» GIVEN ENTRIES
======
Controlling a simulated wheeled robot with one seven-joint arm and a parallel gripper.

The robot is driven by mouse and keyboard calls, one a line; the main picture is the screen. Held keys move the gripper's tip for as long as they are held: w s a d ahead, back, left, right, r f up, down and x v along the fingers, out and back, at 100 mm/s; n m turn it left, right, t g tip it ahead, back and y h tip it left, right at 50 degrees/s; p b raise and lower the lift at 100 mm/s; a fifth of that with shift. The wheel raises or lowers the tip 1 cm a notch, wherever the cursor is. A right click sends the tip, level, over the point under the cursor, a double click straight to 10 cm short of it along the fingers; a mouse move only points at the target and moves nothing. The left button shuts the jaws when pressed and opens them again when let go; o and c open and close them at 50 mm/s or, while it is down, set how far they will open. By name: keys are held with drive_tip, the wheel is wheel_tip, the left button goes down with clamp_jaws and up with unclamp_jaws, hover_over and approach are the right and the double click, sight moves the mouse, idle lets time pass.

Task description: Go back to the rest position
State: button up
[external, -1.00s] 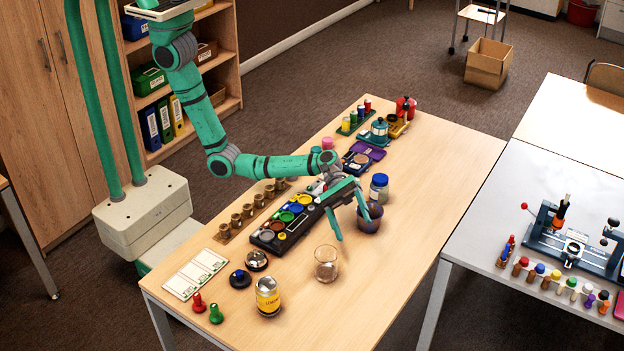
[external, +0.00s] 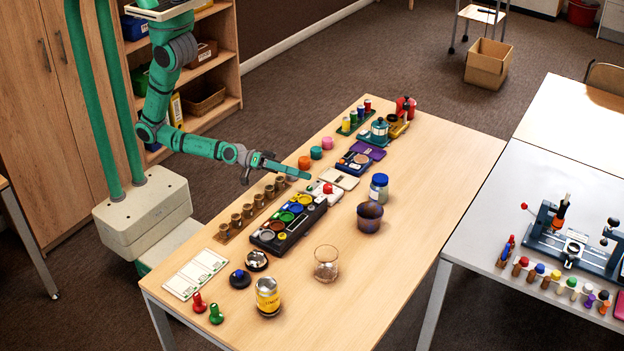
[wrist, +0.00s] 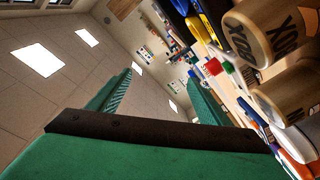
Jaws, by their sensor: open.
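My green gripper (external: 279,172) is open and empty in the external view. It is above the left long edge of the wooden table (external: 440,190), near the row of small brown pots (external: 247,210). Brown labelled pots (wrist: 275,35) are close by at the right of that view.
A black tray of coloured pots (external: 290,222), a glass beaker (external: 326,264), a dark bowl (external: 369,217) and a blue-lidded jar (external: 379,187) stand on the table. A yellow-labelled can (external: 268,297) is at the front. The table's right side is clear.

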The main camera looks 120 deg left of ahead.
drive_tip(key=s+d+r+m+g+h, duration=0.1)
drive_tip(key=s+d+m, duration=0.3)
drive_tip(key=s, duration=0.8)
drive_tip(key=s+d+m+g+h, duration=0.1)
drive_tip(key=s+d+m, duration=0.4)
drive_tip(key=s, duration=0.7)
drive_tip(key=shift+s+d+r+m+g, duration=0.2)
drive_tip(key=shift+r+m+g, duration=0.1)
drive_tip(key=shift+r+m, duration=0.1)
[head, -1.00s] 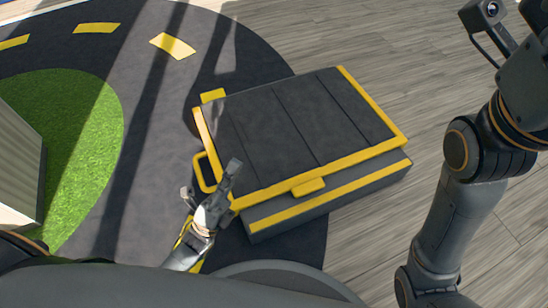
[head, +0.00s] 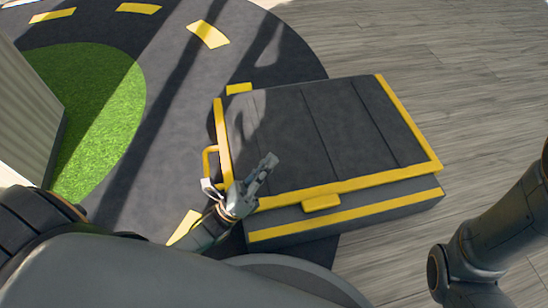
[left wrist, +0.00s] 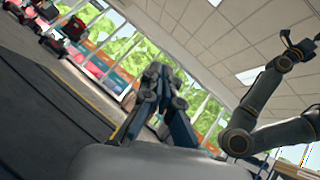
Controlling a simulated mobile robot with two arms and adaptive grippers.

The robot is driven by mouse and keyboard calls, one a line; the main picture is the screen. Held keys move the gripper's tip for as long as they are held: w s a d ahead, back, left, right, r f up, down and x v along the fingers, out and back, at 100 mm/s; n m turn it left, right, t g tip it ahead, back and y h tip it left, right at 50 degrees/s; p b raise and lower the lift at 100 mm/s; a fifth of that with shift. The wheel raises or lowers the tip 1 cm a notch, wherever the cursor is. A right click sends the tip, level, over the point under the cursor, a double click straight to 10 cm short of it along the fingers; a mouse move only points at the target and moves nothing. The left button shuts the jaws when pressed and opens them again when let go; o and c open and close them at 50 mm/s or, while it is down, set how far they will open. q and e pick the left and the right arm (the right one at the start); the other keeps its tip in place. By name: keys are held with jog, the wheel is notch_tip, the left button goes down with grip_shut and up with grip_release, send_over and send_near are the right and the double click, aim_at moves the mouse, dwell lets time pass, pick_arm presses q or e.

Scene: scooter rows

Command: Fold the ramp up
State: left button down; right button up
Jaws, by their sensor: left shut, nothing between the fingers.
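The ramp (head: 325,125) is a dark grooved panel with yellow edge strips. It lies almost flat over a grey base with a yellow front stripe (head: 350,215). A yellow tab (head: 322,203) is at its front edge and a yellow loop handle (head: 209,164) at its left side. My left gripper (head: 268,163) is over the ramp's front left corner, shut and empty. I cannot tell whether it touches the panel. In the left wrist view its fingers (left wrist: 155,75) point up, with a dark surface at the left.
Dark track with yellow dashes (head: 208,34) and a green patch (head: 95,105) lie left of the ramp. A pale ribbed block (head: 25,110) stands at the far left. Wooden floor at the right is clear except for my right arm (head: 495,230).

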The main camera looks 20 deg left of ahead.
======
» WHAT YOU WILL DO
Copy every line above word for word and exclude the pictures.

» TASK RESULT
Controlling a simulated wheeled robot with one seven-joint arm and a parallel gripper.

The robot is driven by mouse and keyboard calls, one a line; the main picture is the screen. Held keys move the gripper's tip for as long as they are held: w s a d ahead, back, left, right, r f up, down and x v along the fingers, out and back, at 100 mm/s; n m turn it left, right, t g tip it ahead, back and y h tip it left, right at 50 degrees/s; p b raise and lower the lift at 100 mm/s; a fifth of that with shift. The wheel raises or lowers the tip 1 cm a notch, wherever the cursor is. A right click sends the tip, level, over the point under the cursor, a double click straight to 10 cm short of it along the fingers; a mouse move only points at the target and moves nothing. The left button shuts the jaws when pressed and opens them again when let go; o and c open and close them at 50 mm/s or, while it is down, set how far they will open. By name: keys are held with drive_tip, the wheel is wheel_tip, the left button goes down with clamp_jaws and up with unclamp_jaws, hover_over and approach are the right and the double click, sight moves the mouse, idle lets time pass.

Task description: Go back to the rest position
State: button up
[external, -1.00s] 
[external, +0.00s] 
[wrist, +0.00s] 
Jaws, by their sensor: open.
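My green gripper (external: 279,172) is open and empty in the external view. It is above the left long edge of the wooden table (external: 440,190), near the row of small brown pots (external: 247,210). Brown labelled pots (wrist: 275,35) are close by at the right of that view.
A black tray of coloured pots (external: 290,222), a glass beaker (external: 326,264), a dark bowl (external: 369,217) and a blue-lidded jar (external: 379,187) stand on the table. A yellow-labelled can (external: 268,297) is at the front. The table's right side is clear.

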The main camera looks 120 deg left of ahead.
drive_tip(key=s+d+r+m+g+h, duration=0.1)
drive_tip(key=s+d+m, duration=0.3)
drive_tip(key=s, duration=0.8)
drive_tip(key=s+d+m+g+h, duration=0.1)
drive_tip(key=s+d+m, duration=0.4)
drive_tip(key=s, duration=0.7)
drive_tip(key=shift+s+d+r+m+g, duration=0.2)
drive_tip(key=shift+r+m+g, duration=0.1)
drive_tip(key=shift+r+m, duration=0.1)
[head, -1.00s] 
[head, +0.00s] 
[left wrist, +0.00s] 
Controlling a simulated mobile robot with two arms and adaptive grippers.

The robot is driven by mouse and keyboard calls, one a line; the main picture is the screen. Held keys move the gripper's tip for as long as they are held: w s a d ahead, back, left, right, r f up, down and x v along the fingers, out and back, at 100 mm/s; n m turn it left, right, t g tip it ahead, back and y h tip it left, right at 50 degrees/s; p b raise and lower the lift at 100 mm/s; a fifth of that with shift. The wheel raises or lowers the tip 1 cm a notch, wherever the cursor is. A right click sends the tip, level, over the point under the cursor, a double click straight to 10 cm short of it along the fingers; a mouse move only points at the target and moves nothing. The left button shuts the jaws when pressed and opens them again when let go; o and c open and close them at 50 mm/s or, while it is down, set how far they will open. q and e pick the left and the right arm (the right one at the start); the other keeps its tip in place. By name: keys are held with jog, the wheel is notch_tip, the left button goes down with grip_shut and up with grip_release, send_over and send_near are the right and the double click, aim_at moves the mouse, dwell lets time pass, pick_arm presses q or e.

Scene: scooter rows

Command: Fold the ramp up
State: left button down; right button up
Jaws, by their sensor: left shut, nothing between the fingers.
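The ramp (head: 325,125) is a dark grooved panel with yellow edge strips. It lies almost flat over a grey base with a yellow front stripe (head: 350,215). A yellow tab (head: 322,203) is at its front edge and a yellow loop handle (head: 209,164) at its left side. My left gripper (head: 268,163) is over the ramp's front left corner, shut and empty. I cannot tell whether it touches the panel. In the left wrist view its fingers (left wrist: 155,75) point up, with a dark surface at the left.
Dark track with yellow dashes (head: 208,34) and a green patch (head: 95,105) lie left of the ramp. A pale ribbed block (head: 25,110) stands at the far left. Wooden floor at the right is clear except for my right arm (head: 495,230).

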The main camera looks 20 deg left of ahead.

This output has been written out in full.